◆ What is asked
Identify every line containing the word "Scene" and reproduce each one.
BEGIN Recorded information
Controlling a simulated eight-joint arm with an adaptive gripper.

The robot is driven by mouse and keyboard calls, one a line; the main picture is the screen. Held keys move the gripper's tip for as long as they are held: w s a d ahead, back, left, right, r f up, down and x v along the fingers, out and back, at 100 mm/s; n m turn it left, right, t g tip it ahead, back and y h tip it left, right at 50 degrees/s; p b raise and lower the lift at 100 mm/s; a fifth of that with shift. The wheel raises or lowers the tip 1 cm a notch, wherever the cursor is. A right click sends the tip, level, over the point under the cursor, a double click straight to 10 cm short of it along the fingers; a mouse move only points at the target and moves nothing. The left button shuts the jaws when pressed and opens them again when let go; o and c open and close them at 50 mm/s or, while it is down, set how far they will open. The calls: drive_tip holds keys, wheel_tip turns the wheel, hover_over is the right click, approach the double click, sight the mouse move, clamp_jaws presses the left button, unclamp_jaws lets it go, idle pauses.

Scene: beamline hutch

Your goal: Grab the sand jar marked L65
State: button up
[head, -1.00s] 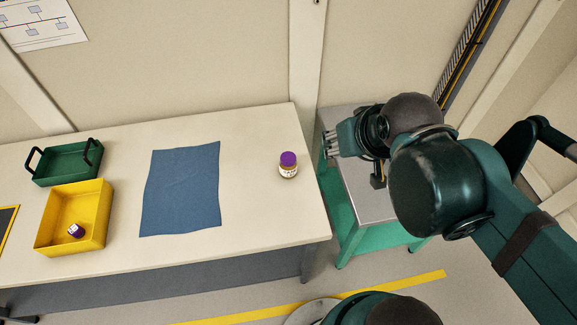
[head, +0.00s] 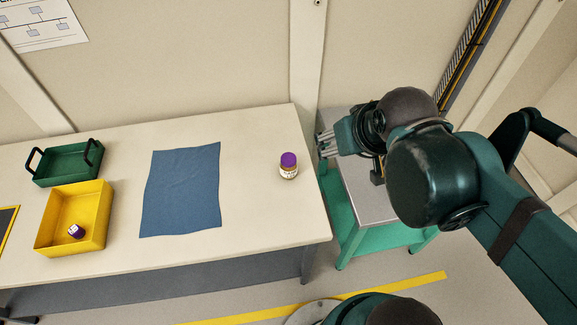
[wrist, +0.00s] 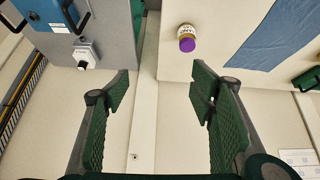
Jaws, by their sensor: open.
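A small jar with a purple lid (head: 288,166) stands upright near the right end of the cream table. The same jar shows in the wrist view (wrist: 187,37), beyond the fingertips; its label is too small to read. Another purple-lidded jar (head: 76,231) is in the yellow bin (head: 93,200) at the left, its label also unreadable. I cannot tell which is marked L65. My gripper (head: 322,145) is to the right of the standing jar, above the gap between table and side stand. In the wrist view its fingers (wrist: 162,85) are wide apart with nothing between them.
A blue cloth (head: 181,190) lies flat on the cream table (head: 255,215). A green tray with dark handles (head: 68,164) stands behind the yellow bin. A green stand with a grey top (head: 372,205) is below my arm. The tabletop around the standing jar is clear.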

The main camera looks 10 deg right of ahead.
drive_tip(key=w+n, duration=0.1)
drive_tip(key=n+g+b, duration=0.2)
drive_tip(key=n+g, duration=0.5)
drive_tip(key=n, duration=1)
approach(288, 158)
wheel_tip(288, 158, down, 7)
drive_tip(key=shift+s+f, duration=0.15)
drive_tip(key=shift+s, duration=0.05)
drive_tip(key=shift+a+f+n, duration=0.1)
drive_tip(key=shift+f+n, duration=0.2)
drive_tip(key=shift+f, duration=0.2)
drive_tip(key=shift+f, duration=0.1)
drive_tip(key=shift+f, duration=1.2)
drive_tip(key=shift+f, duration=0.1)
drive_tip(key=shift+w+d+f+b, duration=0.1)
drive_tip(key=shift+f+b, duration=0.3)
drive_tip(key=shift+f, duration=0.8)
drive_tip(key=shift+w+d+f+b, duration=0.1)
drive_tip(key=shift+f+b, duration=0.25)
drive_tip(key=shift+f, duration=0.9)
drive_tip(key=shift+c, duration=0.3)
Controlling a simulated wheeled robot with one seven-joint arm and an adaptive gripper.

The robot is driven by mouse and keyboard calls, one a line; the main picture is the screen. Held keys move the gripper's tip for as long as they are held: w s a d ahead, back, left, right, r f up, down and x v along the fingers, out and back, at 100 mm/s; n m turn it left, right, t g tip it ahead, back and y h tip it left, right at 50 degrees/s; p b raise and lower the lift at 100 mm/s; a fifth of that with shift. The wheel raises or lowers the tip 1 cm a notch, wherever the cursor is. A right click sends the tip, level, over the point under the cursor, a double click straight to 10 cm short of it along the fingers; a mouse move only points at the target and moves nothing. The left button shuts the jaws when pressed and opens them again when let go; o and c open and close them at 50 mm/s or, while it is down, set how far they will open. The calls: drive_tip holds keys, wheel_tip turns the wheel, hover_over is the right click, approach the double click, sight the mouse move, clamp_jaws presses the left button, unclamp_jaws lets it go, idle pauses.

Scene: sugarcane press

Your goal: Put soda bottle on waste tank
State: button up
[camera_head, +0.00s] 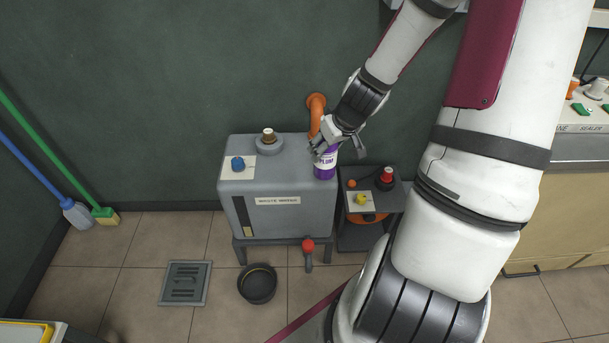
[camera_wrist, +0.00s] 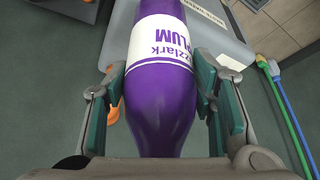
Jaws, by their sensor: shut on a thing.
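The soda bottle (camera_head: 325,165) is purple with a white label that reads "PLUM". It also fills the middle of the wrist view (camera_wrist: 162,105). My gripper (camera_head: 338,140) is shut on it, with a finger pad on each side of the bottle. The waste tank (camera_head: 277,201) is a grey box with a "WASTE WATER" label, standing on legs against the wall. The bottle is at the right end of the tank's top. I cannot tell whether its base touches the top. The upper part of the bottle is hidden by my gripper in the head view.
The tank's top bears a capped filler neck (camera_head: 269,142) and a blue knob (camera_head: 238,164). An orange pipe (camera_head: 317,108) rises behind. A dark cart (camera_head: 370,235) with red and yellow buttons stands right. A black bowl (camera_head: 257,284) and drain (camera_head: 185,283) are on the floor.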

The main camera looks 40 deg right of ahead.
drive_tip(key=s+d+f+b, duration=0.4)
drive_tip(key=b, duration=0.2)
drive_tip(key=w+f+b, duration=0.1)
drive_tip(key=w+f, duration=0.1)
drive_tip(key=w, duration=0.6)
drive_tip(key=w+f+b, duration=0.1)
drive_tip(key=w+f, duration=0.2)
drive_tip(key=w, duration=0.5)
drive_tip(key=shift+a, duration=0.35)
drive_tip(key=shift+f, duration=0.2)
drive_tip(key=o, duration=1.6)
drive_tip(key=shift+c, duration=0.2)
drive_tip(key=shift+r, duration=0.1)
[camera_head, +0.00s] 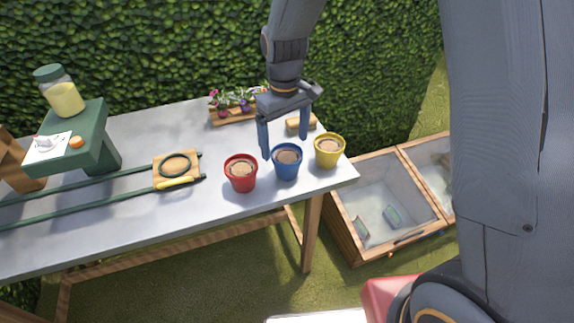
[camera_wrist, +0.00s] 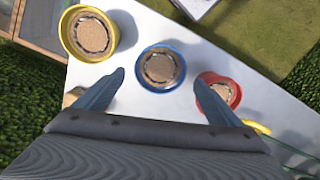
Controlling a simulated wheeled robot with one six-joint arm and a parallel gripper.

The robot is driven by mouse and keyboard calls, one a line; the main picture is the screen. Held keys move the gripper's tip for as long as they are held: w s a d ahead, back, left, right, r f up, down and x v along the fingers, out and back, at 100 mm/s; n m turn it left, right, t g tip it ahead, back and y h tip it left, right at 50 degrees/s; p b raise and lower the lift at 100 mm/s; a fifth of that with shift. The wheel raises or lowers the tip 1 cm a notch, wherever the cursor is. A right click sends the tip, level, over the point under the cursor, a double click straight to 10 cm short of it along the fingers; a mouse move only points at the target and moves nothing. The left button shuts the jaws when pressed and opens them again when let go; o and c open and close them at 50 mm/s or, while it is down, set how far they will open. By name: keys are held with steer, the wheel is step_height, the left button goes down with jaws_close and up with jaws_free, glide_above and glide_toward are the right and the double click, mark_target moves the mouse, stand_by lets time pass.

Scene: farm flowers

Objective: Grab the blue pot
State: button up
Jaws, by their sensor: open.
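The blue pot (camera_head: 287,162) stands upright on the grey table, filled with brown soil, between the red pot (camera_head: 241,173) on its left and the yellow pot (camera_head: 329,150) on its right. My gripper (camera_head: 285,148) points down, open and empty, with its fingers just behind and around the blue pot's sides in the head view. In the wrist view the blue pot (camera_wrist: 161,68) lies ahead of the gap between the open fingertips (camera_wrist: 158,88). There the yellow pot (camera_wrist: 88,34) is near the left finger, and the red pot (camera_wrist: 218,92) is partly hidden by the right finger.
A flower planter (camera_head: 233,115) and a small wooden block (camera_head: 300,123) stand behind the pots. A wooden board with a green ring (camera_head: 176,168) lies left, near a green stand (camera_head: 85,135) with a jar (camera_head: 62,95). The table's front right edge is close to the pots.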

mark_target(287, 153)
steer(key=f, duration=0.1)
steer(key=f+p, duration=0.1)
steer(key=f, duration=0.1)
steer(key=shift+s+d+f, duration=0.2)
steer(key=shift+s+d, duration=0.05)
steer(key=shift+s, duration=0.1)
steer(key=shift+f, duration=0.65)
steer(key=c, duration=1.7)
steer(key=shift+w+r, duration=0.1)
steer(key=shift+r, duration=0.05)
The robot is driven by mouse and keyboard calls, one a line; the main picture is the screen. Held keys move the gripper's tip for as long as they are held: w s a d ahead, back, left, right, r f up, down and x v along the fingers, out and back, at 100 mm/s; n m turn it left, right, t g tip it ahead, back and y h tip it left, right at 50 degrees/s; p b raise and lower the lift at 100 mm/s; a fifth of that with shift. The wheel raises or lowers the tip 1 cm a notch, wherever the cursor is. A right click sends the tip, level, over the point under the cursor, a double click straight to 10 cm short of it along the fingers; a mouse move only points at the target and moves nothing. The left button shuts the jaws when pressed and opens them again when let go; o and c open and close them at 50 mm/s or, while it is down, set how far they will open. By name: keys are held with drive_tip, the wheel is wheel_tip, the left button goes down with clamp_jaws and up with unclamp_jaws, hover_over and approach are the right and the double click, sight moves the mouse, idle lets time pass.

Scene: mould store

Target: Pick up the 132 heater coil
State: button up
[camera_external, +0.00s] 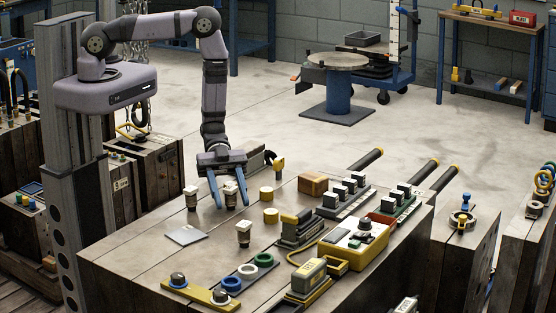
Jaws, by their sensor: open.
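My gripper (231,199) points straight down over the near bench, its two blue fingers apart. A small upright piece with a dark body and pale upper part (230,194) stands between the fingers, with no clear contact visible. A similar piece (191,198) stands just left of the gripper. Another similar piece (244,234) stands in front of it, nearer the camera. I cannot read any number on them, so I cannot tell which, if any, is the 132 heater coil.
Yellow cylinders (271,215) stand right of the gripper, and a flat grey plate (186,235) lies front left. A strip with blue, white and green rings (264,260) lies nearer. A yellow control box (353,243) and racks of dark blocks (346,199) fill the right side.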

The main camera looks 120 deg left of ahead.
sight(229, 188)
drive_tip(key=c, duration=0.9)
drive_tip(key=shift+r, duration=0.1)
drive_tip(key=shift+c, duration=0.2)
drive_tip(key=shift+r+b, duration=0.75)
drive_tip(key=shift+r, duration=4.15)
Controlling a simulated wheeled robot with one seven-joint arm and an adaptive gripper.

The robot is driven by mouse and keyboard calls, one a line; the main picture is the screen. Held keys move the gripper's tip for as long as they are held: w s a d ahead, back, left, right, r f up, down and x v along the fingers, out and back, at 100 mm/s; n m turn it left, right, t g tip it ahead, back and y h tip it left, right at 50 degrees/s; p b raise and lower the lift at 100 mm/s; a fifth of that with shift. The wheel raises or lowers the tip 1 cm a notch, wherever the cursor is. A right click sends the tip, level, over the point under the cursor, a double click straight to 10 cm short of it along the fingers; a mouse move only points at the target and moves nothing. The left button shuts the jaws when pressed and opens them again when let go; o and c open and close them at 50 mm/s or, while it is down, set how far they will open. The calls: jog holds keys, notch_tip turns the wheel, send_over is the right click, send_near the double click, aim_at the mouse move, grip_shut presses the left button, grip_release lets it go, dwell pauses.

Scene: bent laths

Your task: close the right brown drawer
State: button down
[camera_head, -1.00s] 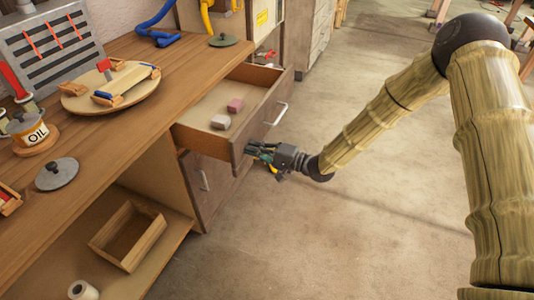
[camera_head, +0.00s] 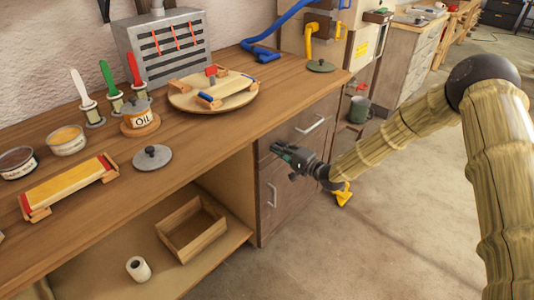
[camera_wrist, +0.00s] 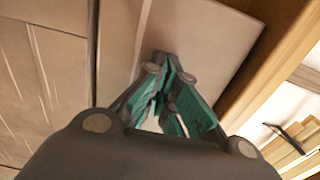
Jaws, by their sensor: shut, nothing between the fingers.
END Recorded information
◆ Answer to this problem
Scene: beamline hutch
Scene: sugarcane press
Scene: farm flowers
Scene: mould store
Scene: bent laths

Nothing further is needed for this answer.